SET TASK: The records follow. Print, word for word, the first line through the "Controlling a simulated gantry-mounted" line.
-- START --
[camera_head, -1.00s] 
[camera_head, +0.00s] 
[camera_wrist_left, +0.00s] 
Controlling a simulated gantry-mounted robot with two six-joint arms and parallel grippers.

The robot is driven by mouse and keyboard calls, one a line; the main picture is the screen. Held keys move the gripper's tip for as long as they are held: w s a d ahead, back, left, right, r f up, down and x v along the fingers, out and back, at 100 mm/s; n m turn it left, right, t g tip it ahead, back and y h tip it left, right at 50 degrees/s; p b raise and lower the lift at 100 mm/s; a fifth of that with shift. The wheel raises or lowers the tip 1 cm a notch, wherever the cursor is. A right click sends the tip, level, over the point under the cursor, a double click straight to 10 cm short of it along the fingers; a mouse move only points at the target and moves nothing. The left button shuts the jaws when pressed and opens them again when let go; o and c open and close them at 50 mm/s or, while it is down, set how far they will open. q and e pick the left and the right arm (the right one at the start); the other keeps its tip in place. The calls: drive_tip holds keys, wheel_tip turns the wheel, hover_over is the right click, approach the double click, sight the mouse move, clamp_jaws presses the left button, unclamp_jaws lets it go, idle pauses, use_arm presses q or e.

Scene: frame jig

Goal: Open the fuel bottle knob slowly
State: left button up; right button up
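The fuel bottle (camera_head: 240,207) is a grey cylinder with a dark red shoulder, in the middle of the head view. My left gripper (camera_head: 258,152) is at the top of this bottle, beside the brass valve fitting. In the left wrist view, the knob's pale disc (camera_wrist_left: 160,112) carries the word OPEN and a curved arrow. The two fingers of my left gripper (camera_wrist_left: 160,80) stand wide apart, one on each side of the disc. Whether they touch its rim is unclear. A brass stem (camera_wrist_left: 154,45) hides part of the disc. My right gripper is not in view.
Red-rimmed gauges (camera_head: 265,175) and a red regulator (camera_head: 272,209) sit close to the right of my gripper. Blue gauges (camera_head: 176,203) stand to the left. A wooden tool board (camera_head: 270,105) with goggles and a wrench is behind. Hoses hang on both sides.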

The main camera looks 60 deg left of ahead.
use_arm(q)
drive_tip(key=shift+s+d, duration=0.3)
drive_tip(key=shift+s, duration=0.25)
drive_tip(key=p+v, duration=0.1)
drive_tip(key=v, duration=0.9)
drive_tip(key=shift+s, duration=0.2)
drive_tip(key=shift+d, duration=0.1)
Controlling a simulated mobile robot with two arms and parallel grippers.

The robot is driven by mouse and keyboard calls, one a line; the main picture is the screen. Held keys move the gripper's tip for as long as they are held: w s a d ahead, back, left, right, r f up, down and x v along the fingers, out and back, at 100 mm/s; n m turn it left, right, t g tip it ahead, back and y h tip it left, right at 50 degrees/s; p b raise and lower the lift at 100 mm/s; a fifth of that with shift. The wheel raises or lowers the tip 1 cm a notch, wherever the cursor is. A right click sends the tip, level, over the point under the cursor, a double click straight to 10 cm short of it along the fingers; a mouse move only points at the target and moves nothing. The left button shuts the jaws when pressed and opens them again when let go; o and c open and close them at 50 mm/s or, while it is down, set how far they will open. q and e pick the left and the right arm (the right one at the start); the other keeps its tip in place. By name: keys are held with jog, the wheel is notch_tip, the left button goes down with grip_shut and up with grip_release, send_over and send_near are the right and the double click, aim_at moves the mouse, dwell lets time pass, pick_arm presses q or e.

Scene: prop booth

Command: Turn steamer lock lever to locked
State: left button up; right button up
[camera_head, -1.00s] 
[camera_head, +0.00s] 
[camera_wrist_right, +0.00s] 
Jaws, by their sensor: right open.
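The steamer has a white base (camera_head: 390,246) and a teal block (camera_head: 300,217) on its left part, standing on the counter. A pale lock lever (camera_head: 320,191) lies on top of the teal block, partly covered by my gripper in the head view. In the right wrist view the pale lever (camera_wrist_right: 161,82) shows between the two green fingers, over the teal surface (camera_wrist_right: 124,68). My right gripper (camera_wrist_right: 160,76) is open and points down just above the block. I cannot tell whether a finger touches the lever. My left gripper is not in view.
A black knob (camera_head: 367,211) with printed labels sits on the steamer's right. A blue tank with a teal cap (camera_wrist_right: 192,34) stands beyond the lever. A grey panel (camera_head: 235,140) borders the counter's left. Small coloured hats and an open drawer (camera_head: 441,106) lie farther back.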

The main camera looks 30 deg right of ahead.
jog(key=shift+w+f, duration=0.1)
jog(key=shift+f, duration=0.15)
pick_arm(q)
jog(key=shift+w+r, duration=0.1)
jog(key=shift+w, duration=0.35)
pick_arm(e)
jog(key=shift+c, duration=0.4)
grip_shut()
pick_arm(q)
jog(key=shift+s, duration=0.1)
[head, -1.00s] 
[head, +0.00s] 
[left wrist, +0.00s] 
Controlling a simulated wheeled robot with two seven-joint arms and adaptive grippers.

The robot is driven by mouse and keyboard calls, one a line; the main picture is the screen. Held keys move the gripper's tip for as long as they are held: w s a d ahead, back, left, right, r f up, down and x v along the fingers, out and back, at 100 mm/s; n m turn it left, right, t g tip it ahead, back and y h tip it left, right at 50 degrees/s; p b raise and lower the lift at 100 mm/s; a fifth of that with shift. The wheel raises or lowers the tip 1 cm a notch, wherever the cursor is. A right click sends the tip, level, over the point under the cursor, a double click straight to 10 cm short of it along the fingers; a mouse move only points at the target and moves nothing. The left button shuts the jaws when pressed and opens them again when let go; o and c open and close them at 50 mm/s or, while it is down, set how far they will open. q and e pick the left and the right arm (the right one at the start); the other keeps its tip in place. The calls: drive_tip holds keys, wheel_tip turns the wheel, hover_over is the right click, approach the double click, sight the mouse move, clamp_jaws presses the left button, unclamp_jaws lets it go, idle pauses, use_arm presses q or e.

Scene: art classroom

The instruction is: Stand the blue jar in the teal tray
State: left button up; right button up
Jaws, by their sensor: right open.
-- END --
REPLY:
[camera_head, -1.00s] 
[camera_head, +0.00s] 
[camera_wrist_left, +0.00s] 
Controlling a simulated gantry-mounted robot with two six-joint arms and parallel grippers.

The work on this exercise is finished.